▶ Request: Starting with the first line of the listing, quote each line exactly until and including the one with "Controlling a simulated", leaving pictures out.

▶ Source excerpt:

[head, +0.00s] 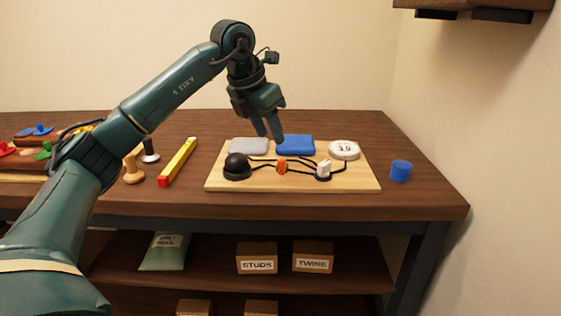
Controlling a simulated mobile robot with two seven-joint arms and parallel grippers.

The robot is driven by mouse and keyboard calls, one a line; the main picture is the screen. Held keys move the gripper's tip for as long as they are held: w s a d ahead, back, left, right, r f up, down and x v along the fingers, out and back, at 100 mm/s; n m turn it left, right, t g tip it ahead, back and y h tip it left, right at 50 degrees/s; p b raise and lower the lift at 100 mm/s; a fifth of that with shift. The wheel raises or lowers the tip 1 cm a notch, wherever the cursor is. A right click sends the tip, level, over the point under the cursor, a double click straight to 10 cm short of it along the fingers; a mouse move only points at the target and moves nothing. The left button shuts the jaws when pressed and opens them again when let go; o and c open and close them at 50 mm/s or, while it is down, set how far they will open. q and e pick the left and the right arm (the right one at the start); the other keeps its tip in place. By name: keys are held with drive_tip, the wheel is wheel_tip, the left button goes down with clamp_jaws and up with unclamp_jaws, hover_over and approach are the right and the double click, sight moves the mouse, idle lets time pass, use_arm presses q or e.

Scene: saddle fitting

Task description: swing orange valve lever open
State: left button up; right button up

▶ Answer to the exercise:
[head, +0.00s] 
Controlling a simulated mobile robot with two seven-joint arms and parallel grippers.

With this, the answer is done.